Blog do Mario Magalhaes

‘Manifesto da anti-televisão patafísica’, por Aderbal Freire-Filho

Mário Magalhães

Diretor de teatro Aderbal Freire-Filho: mais de 80 peças em quatro décadas

Aderbal Freire-Filho, artista de tantas artes – Foto divulgação

 

Conduzido por Aderbal Freire-Filho, artista de tantas artes, o programa ''Arte do Artista'' dá nesta semana a largada de sua terceira temporada.

Com entrevistas, conversas, bate-papos, é um dos espaços mais criativos e inteligentes da televisão brasileira. Ostenta, sem ostentação, o cenário mais bem bolado, composto de fragmentos de cenários de peças de teatro que Aderbal dirigiu.

Vai ao ar à meia-noite das segundas-feiras, ou à 0h das terças, com reprise nas sextas às 22h30. Na TV Brasil.

Às vésperas da estreia, Aderbal escreveu um ''Anti-manifesto de 'Arte do Artista''', ou ''Manifesto da anti-televisão patafísica''.

É sacada, é provocação. Sobre televisão, contra redundâncias.

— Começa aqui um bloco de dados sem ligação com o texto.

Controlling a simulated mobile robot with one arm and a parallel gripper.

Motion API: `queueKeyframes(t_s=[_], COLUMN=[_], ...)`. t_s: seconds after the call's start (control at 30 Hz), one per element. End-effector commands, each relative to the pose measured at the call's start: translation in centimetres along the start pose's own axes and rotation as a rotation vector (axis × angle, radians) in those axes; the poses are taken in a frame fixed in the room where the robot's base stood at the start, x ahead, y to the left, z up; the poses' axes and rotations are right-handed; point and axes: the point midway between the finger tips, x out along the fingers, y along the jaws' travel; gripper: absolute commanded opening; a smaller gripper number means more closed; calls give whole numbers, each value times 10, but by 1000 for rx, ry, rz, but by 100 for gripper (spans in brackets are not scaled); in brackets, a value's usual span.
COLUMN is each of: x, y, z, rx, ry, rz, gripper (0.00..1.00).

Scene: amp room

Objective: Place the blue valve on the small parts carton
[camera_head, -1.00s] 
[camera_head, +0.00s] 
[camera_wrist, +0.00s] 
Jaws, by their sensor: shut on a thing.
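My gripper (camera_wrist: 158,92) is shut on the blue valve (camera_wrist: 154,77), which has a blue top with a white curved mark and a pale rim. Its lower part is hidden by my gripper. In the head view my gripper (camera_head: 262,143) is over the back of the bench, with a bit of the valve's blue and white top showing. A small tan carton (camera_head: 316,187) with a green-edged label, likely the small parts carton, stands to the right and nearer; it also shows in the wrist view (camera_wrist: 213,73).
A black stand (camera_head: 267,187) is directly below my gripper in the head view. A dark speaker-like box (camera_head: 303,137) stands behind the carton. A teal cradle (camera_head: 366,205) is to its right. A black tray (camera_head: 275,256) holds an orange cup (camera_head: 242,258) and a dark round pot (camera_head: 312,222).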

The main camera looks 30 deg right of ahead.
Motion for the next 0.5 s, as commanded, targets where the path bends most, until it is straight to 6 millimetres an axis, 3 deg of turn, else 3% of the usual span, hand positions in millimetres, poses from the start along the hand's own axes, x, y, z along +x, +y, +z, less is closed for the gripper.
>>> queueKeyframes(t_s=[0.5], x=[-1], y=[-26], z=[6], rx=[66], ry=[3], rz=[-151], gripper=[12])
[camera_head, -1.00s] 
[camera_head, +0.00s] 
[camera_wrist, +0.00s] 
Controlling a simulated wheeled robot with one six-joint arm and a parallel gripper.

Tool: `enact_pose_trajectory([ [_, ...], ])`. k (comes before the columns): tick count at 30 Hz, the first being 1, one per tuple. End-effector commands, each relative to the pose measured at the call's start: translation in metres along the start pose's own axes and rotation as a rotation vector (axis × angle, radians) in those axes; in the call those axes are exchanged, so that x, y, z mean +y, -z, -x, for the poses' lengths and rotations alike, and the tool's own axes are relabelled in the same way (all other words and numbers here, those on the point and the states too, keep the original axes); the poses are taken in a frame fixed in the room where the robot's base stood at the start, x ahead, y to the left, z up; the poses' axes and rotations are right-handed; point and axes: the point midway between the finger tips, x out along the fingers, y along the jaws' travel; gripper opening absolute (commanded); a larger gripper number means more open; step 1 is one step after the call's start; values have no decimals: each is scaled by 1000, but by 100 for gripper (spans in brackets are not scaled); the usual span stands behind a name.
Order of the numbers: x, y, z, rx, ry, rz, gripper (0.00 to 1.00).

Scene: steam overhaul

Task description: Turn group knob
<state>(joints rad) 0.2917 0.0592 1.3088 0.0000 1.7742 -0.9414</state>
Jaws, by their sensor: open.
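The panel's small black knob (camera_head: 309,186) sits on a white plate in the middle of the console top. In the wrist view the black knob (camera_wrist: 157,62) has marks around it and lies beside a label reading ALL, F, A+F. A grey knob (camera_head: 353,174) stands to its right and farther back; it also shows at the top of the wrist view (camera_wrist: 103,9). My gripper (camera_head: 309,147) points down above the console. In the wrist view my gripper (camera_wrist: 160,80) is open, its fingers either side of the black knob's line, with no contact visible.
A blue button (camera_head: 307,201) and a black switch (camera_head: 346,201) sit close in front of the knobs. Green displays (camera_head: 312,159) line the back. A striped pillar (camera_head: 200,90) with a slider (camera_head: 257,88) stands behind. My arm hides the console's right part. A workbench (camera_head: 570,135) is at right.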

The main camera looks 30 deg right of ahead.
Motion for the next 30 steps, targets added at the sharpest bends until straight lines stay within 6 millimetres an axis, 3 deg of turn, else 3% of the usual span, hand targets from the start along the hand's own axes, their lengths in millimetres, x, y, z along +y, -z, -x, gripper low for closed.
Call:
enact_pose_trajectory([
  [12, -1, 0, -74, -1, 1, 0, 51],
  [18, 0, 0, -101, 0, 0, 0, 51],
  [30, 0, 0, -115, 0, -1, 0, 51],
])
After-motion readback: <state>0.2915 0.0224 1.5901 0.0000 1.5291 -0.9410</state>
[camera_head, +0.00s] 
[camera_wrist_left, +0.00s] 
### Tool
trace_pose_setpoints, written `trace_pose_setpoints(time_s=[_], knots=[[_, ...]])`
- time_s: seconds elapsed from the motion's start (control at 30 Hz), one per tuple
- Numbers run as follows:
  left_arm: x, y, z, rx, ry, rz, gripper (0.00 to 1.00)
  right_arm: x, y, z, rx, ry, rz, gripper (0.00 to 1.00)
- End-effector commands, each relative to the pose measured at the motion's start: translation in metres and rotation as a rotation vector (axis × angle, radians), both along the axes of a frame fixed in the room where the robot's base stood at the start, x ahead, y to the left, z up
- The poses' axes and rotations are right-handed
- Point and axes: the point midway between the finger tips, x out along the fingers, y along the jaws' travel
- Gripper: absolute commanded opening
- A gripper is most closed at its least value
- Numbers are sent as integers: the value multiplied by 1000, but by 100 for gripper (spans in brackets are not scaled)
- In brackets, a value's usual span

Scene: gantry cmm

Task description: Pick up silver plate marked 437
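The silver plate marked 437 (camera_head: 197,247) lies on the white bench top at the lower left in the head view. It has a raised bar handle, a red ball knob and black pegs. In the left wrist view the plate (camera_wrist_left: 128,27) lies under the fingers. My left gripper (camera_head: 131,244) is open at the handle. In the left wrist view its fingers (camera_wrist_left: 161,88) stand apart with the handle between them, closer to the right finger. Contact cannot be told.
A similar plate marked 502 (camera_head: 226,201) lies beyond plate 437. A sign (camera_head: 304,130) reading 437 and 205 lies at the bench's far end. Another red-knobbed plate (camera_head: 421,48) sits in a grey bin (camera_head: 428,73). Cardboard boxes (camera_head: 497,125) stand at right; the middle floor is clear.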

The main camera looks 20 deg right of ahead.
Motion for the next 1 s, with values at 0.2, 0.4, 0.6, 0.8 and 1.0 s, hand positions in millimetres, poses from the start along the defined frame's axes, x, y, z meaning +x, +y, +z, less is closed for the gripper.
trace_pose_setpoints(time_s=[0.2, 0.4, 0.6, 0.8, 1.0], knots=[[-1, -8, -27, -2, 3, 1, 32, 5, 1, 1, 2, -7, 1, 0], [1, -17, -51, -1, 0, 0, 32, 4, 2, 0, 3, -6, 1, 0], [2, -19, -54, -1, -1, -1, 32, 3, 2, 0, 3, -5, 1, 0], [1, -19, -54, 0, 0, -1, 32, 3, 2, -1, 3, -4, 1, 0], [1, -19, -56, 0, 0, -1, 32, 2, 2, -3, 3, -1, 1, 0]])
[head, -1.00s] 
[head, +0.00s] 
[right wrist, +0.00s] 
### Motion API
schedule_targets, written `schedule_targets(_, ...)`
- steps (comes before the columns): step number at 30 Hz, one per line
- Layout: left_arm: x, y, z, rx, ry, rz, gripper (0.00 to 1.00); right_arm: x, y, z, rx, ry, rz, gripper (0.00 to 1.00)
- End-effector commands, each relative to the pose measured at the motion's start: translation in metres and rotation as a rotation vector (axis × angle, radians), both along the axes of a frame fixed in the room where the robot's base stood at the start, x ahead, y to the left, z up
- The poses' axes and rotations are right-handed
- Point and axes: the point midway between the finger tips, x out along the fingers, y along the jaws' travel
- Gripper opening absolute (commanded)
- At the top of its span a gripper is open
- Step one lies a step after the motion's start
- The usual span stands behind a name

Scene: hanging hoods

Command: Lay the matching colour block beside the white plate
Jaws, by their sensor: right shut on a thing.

Quer saber o que significa patafísica? Leia o manifesto, reproduzido abaixo na íntegra.

P.S.: o blog respeitou a grafia original do autor para ''anti-manifesto'' e ''anti-televisão''; Aderbal tem razão, creio: as normas do acordo ortográfico, que resultam em ''antimanifesto'' e ''antitelevisão'', roubam vigor de tais palavras.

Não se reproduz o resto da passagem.